## Stated problem
Return each line of the listing below, unchanged, and omit the images.

## Source material
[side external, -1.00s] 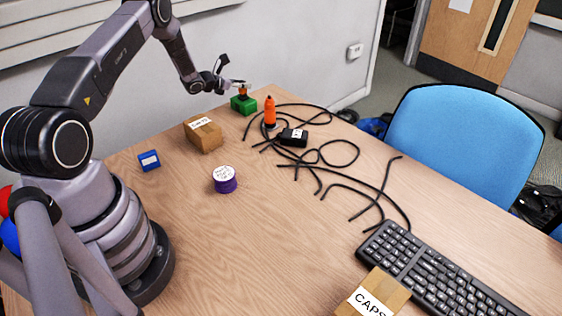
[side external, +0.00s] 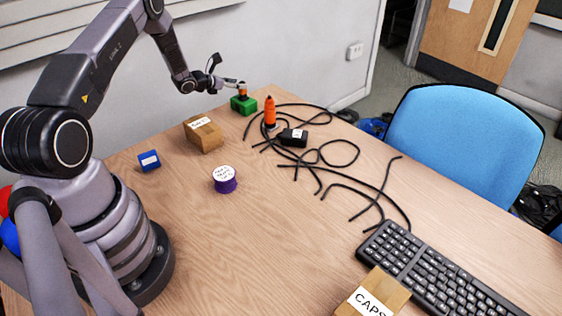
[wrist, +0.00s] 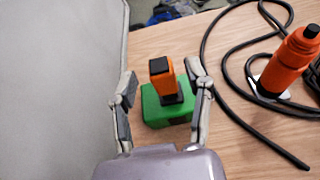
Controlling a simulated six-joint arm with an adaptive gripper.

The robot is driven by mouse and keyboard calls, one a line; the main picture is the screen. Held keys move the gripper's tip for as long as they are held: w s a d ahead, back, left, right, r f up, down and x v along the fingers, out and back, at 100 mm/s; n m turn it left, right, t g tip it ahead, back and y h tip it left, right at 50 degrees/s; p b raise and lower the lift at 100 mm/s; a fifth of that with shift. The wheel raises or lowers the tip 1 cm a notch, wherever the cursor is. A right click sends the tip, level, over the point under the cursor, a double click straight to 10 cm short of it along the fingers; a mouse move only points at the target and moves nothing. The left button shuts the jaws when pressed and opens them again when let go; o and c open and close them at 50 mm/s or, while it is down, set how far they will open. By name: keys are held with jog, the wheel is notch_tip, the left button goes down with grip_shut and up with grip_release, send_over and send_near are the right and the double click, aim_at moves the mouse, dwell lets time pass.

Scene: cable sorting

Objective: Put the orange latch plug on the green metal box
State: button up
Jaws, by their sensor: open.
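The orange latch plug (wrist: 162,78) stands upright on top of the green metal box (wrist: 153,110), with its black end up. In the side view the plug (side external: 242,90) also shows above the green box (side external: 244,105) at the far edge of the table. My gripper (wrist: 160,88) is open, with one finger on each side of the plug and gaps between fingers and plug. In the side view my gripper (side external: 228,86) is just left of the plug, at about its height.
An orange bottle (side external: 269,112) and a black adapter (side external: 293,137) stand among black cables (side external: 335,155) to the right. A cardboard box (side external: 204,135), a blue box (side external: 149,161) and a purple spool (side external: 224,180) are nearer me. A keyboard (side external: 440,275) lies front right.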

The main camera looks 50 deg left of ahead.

## Output for this exercise
[side external, -1.00s] 
[side external, +0.00s] 
[wrist, +0.00s] 
Controlling a simulated six-joint arm with an adaptive gripper.

The robot is driven by mouse and keyboard calls, one a line; the main picture is the screen. Held keys move the gripper's tip for as long as they are held: w s a d ahead, back, left, right, r f up, down and x v along the fingers, out and back, at 100 mm/s; n m turn it left, right, t g tip it ahead, back and y h tip it left, right at 50 degrees/s; p b raise and lower the lift at 100 mm/s; a fifth of that with shift. The wheel raises or lowers the tip 1 cm a notch, wherever the cursor is. A right click sends the tip, level, over the point under the cursor, a double click straight to 10 cm short of it along the fingers; a mouse move only points at the target and moves nothing. The left button shuts the jaws when pressed and opens them again when let go; o and c open and close them at 50 mm/s or, while it is down, set how far they will open. By name: keys are held with jog, the wheel is notch_tip, the left button goes down with grip_shut and up with grip_release, send_over and send_near are the right and the double click, aim_at moves the mouse, dwell lets time pass.

Scene: cable sorting

Objective: Put the orange latch plug on the green metal box
State: button up
Jaws, by their sensor: open.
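The orange latch plug (wrist: 162,78) stands upright on top of the green metal box (wrist: 153,110), with its black end up. In the side view the plug (side external: 242,90) also shows above the green box (side external: 244,105) at the far edge of the table. My gripper (wrist: 160,88) is open, with one finger on each side of the plug and gaps between fingers and plug. In the side view my gripper (side external: 228,86) is just left of the plug, at about its height.
An orange bottle (side external: 269,112) and a black adapter (side external: 293,137) stand among black cables (side external: 335,155) to the right. A cardboard box (side external: 204,135), a blue box (side external: 149,161) and a purple spool (side external: 224,180) are nearer me. A keyboard (side external: 440,275) lies front right.

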The main camera looks 50 deg left of ahead.

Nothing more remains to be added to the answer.